Everyone can remember particular memories from their childhood of time spent with their family. Some fond, maybe some not so fond, some funny, some sad, some odd and maybe some that just make you laugh out loud. We don’t tend to think about them every day, sometimes they just pop into our minds when we least expect it and others we have to really think about.
Do these collection of memories really shape our lives?
All our early experiences as a child have, to an extent, an impact on who and what we are today, a bit like a jigsaw puzzle.
When I think back to my childhood I think of long days spent playing outside in the street, at the beach or in the woods and of the freedom we had to roam and explore and learn about the world. In my memory it was mainly sunny, but there were also cold, wet and windy days (it was Scotland after all!) spent warm and cosy indoors, reading or playing board games or watching the meager amount of children’s TV on offer in the 1960s and 70s.
I remember family holidays, setting off in slightly ramshackle cars and trundling north to the Moray Coast where we spent days of seemingly endless sunshine on apparently endless sandy beaches, quite different from what I was used to growing up in a small village on the west coast of Scotland.
I remember big family celebrations - christenings, weddings, Christmas, New Year - surrounded by grandparents, aunts, uncles, cousins, all of us creating shared memories. You could say it’s some of the simplest things I remember, but all these things came from having a supportive and positive family who were able to give me a great start in life.
Don’t get me wrong our family had its own challenges, as do we all, and I’m pretty sure my mum and dad had their struggles at times, often well hidden from young eyes and ears. All these experiences and memories have, without doubt, had an impact on who I am today and indeed how I am with my own children.
Not everyone has the same childhood opportunities though and not all families can cope all of the time. Everyone needs a little help sometimes.
When parents can’t cope with whatever life is throwing at them inevitably their children suffer.
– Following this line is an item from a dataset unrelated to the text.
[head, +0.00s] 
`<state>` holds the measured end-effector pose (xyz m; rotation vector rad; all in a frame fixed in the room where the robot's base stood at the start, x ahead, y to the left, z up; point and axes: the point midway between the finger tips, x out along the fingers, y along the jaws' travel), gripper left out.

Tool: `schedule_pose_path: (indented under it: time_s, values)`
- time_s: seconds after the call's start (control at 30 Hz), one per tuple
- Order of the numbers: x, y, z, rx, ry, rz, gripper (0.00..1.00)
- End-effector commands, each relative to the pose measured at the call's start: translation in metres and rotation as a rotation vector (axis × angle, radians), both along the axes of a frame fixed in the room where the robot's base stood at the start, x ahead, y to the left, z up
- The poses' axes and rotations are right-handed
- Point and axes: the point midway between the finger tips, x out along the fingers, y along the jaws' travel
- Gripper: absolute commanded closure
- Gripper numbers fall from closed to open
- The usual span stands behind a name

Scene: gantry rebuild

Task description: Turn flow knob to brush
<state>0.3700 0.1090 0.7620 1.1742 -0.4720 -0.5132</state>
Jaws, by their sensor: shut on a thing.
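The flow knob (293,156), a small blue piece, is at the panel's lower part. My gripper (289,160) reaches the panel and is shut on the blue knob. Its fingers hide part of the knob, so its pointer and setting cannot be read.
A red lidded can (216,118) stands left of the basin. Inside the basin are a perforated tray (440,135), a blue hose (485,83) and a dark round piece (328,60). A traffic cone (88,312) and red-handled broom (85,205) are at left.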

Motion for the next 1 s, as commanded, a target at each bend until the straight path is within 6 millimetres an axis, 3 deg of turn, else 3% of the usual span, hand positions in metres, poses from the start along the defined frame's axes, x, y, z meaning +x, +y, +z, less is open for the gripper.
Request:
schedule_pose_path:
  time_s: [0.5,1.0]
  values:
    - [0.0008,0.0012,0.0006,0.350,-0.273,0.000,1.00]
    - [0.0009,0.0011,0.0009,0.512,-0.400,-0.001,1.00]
Our earliest years make the biggest impact on us. I work at Home-Start Aberdeen so that we can be there for parents when they need us most, because childhood can’t wait and everyone deserves the opportunity to create fond memories.
What fond memories can you help a family create this week, this month, this summer, this year, or next?
Whatever your memories and experiences, could you help other parents so that their children can have more fond childhood memories? It could change your life too.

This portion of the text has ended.